If a council is going to spend money on opening data to the public they will need to:
- assess what can be made available
- create a platform to publish that data
- anonymise and aggregate data where appropriate
- query different systems and platforms to extract the data
- keep those exports up to date
Despite holding this wealth of information, the systems will rarely be linked in any way, despite the data being related. Those registered to vote will also be on the council tax and benefits systems, and the CRM system, and the library system. Their house will be a registered property which will be on waste and recycling collection routes. They will be a member of a council ward, which will have specific health data, which could be linked to relevant air quality monitors, or directly linked to council spend in that area.
The cost of opening up data
Any question asked of a council that involves data from more than one system will likely prove a challenge (and be expensive) to answer. Because those systems will be made by a variety of suppliers with a mix of technologies, database systems (SQL Server, Oracle, Access, Excel), and hosted on different operating systems.
Those suppliers will also rarely provide the means of exporting and exposing data in standard formats, other than through specific work requests. Yet this article from computer weekly suggests that local government software is dominated by just 6 firms. So why aren’t there better standards and processes for connecting those systems?
It may be because it is not in those suppliers interests to provide solutions that allow for easy export/import of data. In most cases software procurement for local government has already been done, and it was done at a time when there was little focus on open data. Future income for suppliers needs to come from two sources: licensing costs, and service requests.
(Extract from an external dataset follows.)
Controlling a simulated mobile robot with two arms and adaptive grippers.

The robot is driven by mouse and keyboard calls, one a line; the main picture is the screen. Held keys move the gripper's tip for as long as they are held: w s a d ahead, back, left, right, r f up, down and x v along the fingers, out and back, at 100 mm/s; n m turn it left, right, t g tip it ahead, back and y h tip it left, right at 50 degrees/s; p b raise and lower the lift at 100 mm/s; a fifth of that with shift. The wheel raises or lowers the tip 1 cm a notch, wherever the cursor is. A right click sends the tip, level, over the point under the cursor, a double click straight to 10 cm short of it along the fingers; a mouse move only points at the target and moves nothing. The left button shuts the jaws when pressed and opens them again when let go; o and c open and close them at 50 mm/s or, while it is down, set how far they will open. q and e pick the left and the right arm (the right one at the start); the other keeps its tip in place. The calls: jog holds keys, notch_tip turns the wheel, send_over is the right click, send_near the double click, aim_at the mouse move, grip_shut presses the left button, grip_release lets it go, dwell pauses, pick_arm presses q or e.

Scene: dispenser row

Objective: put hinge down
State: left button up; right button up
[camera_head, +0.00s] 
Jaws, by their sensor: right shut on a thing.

Ongoing licensing income requires that councils keep those systems in place - not guaranteed if the data held can easily be exported to a competitor. Service requests can often come from requirements to provide small integrations with other systems, or provide ad-hoc data extraction. Again, not a revenue stream that will remain if the system does those things out of the box.
This has made for two classes of public sector software suppliers. Suppliers that advertise modern solutions that include open data and interconnectivity as a selling point. These struggle to get into the market as they need to replace critical systems. And those suppliers that are already embedded within government. These need to ensure they remain so, and so prohibit the possibility of being replaced. This has effectively led to a stalemate in local government software provision, putting open data aspirations on hold.
Doing something about it
A culture of open data doesn’t just mean exposing as much data as possible to the public, it requires a complete change of approach with regards to use and procurement of software. To really promote an open data culture, the government would need to enforce rules on council suppliers: to prohibit the use of any systems that do not provide exports of data in useful formats, as well as ensuring they provide APIs (application programming interfaces) for interconnectivity with the data they hold.
This is not outside the realms of possibility. The aspirations of the government service design manual are currently at odds with the reality in local government software, and this should become increasingly clear as open data objectives are not met, and demand for data increases.
The difficulties of opening up data for councils are such that they currently require monetary incentives to do so. The Local Government Association recently provided an incentive scheme for councils to open up three datasets: planning applications, premises licenses, and public toilets. The idea is that if all councils publish these in a standard format, they can be aggregated together (a find my toilet app that finds the user’s nearest public toilet?). But without the monetary incentive of £2000 per dataset, with an extra £1000 for doing all 3, it is unlikely that many councils would find the time to arrange such exports that should be part of routine process.
None of this quite answers the question of why open data can be of cost benefit to a council. And it is unlikely that releasing open data itself will provide any immediate savings. Short-term it is likely to be an expensive exercise, including clearing out suppliers that do not support goals for open data, and dealing with the pain of migrating from outdated software systems.
Long-term savings then do become clearer as those license fees drop in a more open and competitive market (or open source alternatives can be adopted), and service requests reduce as small simple tasks can be done internally. Then the benefit of having data connected will allow councils to make better use of that data. Even council tax fraud will be a lot easier to detect if data is interlinked between systems (the library database system shows two active residents at an address while the council tax system shows a single person discount still in place). More positive examples will be being able to open up data to developer communities to work on useful civic hacks.
Until the change in software systems happens, the basis of open government data will largely be small, ad-hoc, time consuming, and expensive exports of data. Although it is a bigger task, if the software is taken as a starting point then the data will follow.